I'm Andrew. I write about the past and future of tech, music, media, culture, art, and activism. This is my blog.

Writing Computer Games

Posted: March 17, 2016

I’ve played a lot of computer games over the last few weeks, I’ve already written about some of them, and I’ll be writing about many of the others soon. In writing about and playing these computer games, I have found myself working out plots for games in a similar format. After a lot of back and forth, I overcame my own objections and started building.

Screen Shot 2016-03-17 at 10.31.24 AM.png Here is a screenshot of one of my first UI experiments

Why I’m building games

Mostly, because it’s something I’ve wanted to do my whole life. Also, because I like writing fiction, and I want to experiment with new ways of presenting fiction to modern audiences. It helps that I’ve played some really great, and inspirational, games in the last few weeks.

When I’ve thought about building games in the past, I’ve had a few objections.

  • I don’t have time
  • I don’t want to learn a new programing language
  • No one would play it
  • I don’t know what I would build

These are the classic excuses that I’ve leaned on to stop myself from doing cool things for most of my life. Some of them were fairly valid (I mean, I worked 12 hours a day, 6 days a week, for the last two years running Analog Revolution, so I really didn’t have any time.)

Thankfully, I’ve found solutions to all of these objections. I have plenty of time, now that the store is temporarily closed, the tools that I’m using to build the games are not far removed from the tools I already use as a web developer, it’s not hard to convince people to try a game, and I’ve been brainstorming plots (without even meaning to) for close to two weeks now.

What games I’m building

To start with, I’m working on 3 short, linked works of Interactive Fiction. Each is based around a particular gameplay style, and will be built around the exploration of a specific programming exercise.

All three games are set against the backdrop of Arcane Relics Retrievals (ARR), at various points in it’s history.

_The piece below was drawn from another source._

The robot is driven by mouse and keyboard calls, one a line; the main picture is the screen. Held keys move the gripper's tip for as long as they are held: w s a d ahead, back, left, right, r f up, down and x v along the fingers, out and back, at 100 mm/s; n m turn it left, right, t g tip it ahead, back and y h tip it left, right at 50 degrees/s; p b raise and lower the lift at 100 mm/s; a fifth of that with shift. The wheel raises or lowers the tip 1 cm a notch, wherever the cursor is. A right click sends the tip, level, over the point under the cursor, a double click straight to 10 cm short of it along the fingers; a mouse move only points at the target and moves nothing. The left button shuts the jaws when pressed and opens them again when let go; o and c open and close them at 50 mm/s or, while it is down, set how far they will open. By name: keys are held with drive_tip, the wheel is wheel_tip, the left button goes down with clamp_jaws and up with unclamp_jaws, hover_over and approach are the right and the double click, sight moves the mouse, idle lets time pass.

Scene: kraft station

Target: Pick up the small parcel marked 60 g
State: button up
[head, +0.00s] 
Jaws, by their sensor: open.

ARR is an organization founded in the 1890s to collect and catalogue all weird and inexplicably powerful relics and artifacts, so that no one (especially a certain Wizard from the San Francisco area) can use them for evil.

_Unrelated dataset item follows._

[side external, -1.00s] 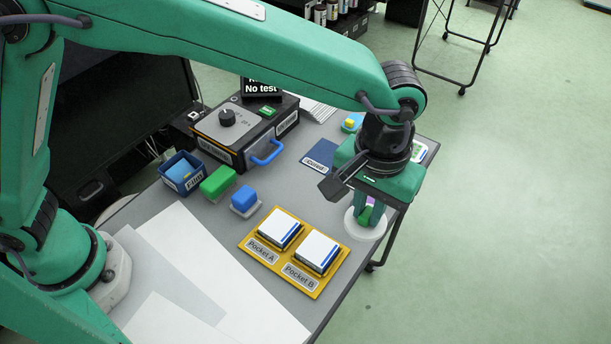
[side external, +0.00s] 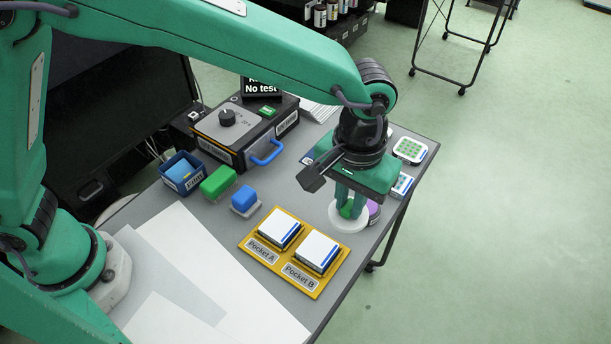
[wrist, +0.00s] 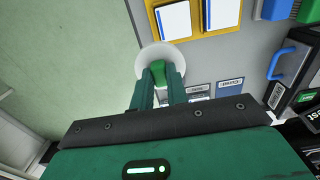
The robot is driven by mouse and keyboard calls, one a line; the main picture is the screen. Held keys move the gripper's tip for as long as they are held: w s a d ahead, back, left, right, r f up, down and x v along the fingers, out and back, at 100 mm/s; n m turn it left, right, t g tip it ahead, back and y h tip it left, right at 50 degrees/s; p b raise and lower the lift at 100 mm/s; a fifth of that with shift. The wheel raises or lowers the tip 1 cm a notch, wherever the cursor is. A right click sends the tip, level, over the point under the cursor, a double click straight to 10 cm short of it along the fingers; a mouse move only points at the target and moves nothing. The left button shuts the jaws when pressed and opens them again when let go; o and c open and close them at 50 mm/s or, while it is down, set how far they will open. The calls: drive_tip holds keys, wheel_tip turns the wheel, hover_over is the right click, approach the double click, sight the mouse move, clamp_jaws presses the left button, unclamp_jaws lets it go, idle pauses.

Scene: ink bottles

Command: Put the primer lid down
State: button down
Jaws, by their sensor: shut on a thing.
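The primer lid (side external: 348,222) looks like a round white disc with a green knob (wrist: 158,73) at its middle. My gripper (side external: 346,212) is shut on the knob, with the disc under the fingertips. In the wrist view, the white disc (wrist: 150,57) shows around the green fingers (wrist: 160,80). The disc is to the right of the yellow pocket board (side external: 310,285), close to it. I cannot tell whether the disc touches the table or hangs a little above it. A purple round thing (side external: 374,211) shows partly just right of the disc.
White blocks sit on the yellow board. A blue block (side external: 244,198), a green block (side external: 217,182) and a blue bin (side external: 182,173) stand to the left. A dark machine with a blue handle (side external: 266,153) is behind. White trays (side external: 410,150) lie near the table's right edge.

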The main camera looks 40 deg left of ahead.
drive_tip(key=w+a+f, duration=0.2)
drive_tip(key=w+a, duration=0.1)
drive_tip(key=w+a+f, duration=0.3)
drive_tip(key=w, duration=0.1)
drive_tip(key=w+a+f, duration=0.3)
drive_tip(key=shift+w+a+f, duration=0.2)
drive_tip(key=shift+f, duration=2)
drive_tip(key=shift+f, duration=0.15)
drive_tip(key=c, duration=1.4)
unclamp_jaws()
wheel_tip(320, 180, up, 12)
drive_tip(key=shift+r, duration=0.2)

Arcane Relics Retrieval: The Archives

You take the role of an archivist in the infinite archives under the main building of ARR. You are 11 feet tall, and mostly made of bone. You’ve existed for longer than you can remember (which, admittedly, is a remarkably long time.)

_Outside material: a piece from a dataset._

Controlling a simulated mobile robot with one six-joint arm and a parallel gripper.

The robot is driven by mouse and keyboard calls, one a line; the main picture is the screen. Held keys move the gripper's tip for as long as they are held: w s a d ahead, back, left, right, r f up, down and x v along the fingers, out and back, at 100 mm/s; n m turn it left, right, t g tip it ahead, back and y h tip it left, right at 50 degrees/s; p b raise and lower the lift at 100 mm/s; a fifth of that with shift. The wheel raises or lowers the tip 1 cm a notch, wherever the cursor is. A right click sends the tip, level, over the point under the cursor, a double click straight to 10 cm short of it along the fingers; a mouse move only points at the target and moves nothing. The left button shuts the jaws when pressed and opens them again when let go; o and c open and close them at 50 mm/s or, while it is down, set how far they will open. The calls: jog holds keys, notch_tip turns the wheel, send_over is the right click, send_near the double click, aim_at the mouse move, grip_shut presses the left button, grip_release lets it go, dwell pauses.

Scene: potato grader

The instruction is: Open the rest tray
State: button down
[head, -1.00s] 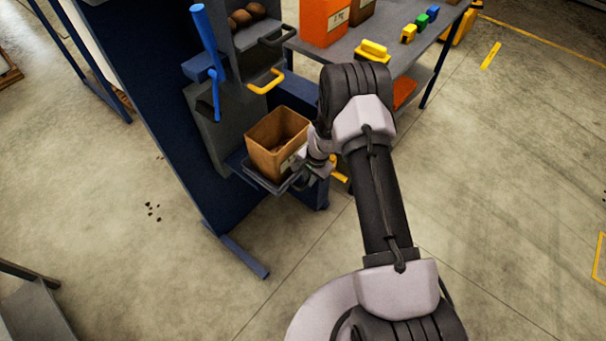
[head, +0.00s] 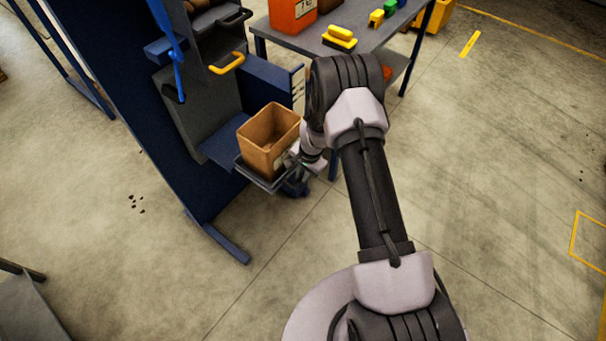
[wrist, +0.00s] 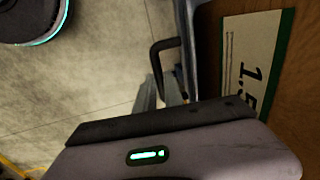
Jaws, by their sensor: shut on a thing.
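The rest tray (head: 258,180) is a dark, low-rimmed tray low on the blue machine (head: 190,180). It stands out from the machine, with a brown box (head: 262,150) on it. My gripper (head: 292,170) is at the tray's outer side, partly hidden by my arm. In the wrist view a dark bar handle (wrist: 157,62) runs down between the fingers of my gripper (wrist: 160,98), which is shut on it. The box side with its "1.5" label (wrist: 252,65) shows close on the right there.
A blue shelf surface (head: 222,148) shows behind the tray. Above are a yellow handle (head: 228,64), a black handle (head: 238,17) and a blue lever (head: 165,45). A grey table (head: 330,55) with an orange container (head: 290,14) stands behind. The floor in front is clear.

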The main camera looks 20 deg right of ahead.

Recently, you were tasked with making sure the collections stay in order, and putting out occasional magical fires. Well, “tasked” may be a strong word. You were living in the Infinite Archives when ARR discovered them, and you decided to help keep things organized.

They seem like a nice bunch, aside from the shrieking that they do when they notice you.

Today, you’ve decided to wander through the collection. Along the way, you meet George. He works for Arcane Relics Retrieval, and he’s pretty sad. You help him feel better (or eat him at your option.)

Arcane Relics Retrieval: Help Desk

When the job listing said “Experienced Radio Repairman Wanted”, you’d assumed that you’d be working on, well, home radio receivers, or maybe some broadcasting equipment. When you showed up you were greeted by Nikola, a tall eastern-European man. He told you that you’d be inventing something called WiFi “nearly 100 years early”, and that it was probably going to take “a little bending of the rules and maybe even some actual magic” to pull it off.

Of course, you thought the guy was a quack, but he was paying well so you took the job anyway.

8 years (and a fair amount of actual magic) later you find yourself in the unenviable position of being the first and only Support Technician in history. You are responsible for:

  • the entirety of the info-sphere (which lives in a box under your desk)
  • the “magic mirrors” that every ARR agent uses to connect to the info-sphere, and communicate with one another
  • routine maintenance of all IT (Infernal Technology) objects, including hexing prevention, exorcisms, and any rituals or ceremonies needed to ensure network connectivity.
  • research and development into new uses for the luminiferous aether

Your mirror starts buzzing as soon as you activate it, and doesn’t stop. The tickets pile up on your desk as fast as you can close them, and there are always more. You’re exhausted, and you’re beginning to suspect you may need to build another assistant.

Arcane Relics Retrieval: Field Work

You’re an employee of ARR, investigating reports that The Wizard of Menlo park has made contact with a race of being from beyond this planet. It isn’t the first time Edison had caused problems for the organization, and it certainly won’t be the last.

Unless, of course, you accidentally destroy the planet.


How I’m building games

As of right now, I’m working in Twine. It’s a simple game engine, powered by Markdown (like my blog) and a basic scripting engine which can be used to do some interesting stuff. I’ve already coded up a skeleton that I can use to manage inventory, handle combat, and measure character progress. I am building a unique, customized UI/UX for each title.

So far, I have a basic structure in place for 1 of the 3 titles mentioned above. I have a style guide for all three, and I’m in the middle of storyboarding and planning. It’s important to me that the end results feel finished, polished, and fun. I’ll be sending out demos, and soliciting feedback as the games progress.